Le principal frein reste le cadre réglementaire particulier des services bancaires. « La messagerie instantanée est le canal conversationnel privilégié. Il contient des insights clients très importants, facilite la relation clientèle. Mais le cadre réglementaire ne nous permet pas de développer ce canal en partenariat avec What’s App ou Facebook Messenger par exemple, car nous n’avons aucune certitude sur le traitement des données. On ne sait pas aujourd’hui quel scénario mettre en place durablement pour faciliter le conversationnel sur mobile », explique Grégory Desfosses.
La donnée, au cœur de la transformation bancaire
Seule certitude, la donnée est l’enjeu fondamental pour les banques, le sésame vers une relation client personnalisée, unifiée à travers les canaux. « Pour la banque, c’est un sujet un peu particulier car nous manipulons de la donnée au quotidien. L’appétence du groupe pour la data est considérable. Pourtant, nous en sommes au tout début et la data va radicalement transformer nos métiers et nous obliger à adapter notre organisation », ajoute Yves Tyrode.
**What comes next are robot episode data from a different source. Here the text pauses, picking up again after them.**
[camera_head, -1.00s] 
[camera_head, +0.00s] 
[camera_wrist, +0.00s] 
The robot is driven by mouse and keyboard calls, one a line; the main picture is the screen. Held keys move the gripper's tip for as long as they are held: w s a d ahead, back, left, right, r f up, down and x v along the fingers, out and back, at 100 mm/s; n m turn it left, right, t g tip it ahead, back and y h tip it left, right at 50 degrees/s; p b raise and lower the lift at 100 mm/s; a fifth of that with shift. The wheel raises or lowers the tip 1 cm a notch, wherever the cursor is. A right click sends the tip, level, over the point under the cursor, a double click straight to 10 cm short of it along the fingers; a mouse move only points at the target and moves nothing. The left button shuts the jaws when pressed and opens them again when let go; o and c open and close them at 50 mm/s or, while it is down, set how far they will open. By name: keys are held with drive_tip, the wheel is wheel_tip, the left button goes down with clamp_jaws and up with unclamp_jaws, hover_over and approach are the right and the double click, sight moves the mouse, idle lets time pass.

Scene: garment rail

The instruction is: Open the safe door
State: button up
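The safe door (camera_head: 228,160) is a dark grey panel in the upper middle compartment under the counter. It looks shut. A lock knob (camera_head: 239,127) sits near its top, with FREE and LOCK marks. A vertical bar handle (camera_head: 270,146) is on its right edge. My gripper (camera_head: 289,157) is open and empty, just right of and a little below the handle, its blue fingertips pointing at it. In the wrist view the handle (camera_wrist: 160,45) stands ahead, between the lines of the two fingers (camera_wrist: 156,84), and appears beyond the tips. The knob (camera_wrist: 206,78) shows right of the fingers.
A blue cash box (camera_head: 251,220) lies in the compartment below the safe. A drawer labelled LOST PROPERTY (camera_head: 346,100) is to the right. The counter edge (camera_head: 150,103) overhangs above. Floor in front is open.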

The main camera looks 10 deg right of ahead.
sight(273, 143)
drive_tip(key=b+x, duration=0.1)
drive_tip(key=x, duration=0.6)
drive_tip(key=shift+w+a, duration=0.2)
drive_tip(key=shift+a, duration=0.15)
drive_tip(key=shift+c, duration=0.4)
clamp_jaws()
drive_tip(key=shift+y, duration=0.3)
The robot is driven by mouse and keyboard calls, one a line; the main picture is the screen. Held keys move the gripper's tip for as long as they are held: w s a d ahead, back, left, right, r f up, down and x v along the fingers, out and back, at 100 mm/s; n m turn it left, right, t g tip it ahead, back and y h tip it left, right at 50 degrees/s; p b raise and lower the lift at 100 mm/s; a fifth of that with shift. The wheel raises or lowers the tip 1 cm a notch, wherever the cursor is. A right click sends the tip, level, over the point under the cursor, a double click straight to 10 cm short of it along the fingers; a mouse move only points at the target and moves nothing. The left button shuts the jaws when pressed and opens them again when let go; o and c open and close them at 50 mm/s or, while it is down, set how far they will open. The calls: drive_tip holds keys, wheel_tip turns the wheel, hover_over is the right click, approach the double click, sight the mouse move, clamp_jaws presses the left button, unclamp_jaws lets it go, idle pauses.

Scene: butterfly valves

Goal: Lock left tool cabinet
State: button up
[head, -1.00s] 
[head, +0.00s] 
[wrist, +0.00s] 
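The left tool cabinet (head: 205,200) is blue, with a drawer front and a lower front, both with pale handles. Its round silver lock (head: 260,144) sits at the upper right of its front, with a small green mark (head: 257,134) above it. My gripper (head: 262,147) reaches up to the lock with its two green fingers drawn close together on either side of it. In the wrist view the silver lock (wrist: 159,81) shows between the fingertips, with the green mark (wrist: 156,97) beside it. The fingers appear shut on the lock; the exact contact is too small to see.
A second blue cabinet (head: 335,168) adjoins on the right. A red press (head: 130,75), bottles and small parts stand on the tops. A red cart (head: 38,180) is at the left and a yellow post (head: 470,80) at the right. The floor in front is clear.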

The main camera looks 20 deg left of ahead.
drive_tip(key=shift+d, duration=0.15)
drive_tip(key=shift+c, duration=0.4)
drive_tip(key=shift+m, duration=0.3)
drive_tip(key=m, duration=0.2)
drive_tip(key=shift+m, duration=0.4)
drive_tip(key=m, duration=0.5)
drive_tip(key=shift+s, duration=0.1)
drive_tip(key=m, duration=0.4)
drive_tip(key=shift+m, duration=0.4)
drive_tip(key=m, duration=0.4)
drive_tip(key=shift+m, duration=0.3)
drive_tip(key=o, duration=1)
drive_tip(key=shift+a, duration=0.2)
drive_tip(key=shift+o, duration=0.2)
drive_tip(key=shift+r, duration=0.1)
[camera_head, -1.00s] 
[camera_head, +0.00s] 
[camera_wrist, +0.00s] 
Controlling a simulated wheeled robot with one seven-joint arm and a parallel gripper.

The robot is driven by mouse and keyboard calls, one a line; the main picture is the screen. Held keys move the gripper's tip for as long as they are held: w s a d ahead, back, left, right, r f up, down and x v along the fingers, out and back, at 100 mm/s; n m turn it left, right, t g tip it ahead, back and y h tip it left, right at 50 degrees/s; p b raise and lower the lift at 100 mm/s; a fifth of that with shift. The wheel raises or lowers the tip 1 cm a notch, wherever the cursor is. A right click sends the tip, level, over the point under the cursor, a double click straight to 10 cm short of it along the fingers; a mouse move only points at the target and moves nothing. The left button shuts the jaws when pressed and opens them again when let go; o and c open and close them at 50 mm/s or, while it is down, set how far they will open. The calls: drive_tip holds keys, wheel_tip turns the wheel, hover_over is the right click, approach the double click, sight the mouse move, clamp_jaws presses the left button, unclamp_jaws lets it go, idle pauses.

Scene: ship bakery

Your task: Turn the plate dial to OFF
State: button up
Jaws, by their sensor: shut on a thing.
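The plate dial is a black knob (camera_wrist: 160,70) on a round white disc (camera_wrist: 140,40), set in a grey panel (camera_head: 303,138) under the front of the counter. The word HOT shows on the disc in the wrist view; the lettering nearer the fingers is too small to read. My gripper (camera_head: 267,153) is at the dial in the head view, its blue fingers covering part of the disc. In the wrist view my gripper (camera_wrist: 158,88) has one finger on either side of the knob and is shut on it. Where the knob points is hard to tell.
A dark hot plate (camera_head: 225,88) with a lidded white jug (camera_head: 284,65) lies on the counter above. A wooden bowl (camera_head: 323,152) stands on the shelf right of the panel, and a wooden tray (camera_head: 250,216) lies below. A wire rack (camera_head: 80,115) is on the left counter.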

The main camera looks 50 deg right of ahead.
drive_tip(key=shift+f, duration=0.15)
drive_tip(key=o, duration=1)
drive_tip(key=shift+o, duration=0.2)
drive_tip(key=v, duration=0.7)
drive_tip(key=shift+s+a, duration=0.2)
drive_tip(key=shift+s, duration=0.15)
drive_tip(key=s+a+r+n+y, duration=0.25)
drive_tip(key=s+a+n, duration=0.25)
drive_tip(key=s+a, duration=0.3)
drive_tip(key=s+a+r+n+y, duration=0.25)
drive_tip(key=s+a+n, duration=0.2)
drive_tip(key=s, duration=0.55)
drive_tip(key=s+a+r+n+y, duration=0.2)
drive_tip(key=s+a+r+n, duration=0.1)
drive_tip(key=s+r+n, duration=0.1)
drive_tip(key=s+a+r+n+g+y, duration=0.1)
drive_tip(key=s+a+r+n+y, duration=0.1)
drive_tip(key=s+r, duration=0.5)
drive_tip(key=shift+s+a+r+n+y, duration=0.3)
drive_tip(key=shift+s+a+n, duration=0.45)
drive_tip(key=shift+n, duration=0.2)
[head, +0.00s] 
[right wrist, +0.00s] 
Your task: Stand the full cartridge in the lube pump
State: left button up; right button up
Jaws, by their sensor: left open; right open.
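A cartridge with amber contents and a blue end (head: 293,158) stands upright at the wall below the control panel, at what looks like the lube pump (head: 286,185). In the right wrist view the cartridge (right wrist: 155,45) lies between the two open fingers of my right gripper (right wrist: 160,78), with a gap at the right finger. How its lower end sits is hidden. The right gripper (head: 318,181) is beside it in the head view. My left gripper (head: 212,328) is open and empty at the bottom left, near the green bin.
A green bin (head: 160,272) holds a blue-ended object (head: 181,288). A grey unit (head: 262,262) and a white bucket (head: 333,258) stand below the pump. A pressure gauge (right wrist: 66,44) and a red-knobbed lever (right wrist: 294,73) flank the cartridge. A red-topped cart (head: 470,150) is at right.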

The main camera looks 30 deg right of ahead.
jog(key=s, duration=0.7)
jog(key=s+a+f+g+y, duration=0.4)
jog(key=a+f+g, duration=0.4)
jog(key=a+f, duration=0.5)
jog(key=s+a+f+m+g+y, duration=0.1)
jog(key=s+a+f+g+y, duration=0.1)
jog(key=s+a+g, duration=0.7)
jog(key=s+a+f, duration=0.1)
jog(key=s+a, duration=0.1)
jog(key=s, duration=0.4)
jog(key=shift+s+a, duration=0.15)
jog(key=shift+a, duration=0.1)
La transformation digitale bancaire est donc moins technologique que culturelle et humaine. « La donnée issue du conversationnel permet de fluidifier le formulaire. Le nouveau champ relationnel est fait d’agents conversationnels et d’analyse intelligente de la data. C’est clé pour nous car nous devons rester proche de nos clients. En même temps, cela bouleverse les organisations », admet Grégory Desfosses.
Le conseiller et la donnée sont au cœur de la mutation digitale des banques. La réussite de leur transformation repose sur leur connaissance fine et prédictive des besoins de leurs clients et sur leur capacité à engager la conversation avec eux, d’une manière fluide sur l’ensemble des canaux de communication.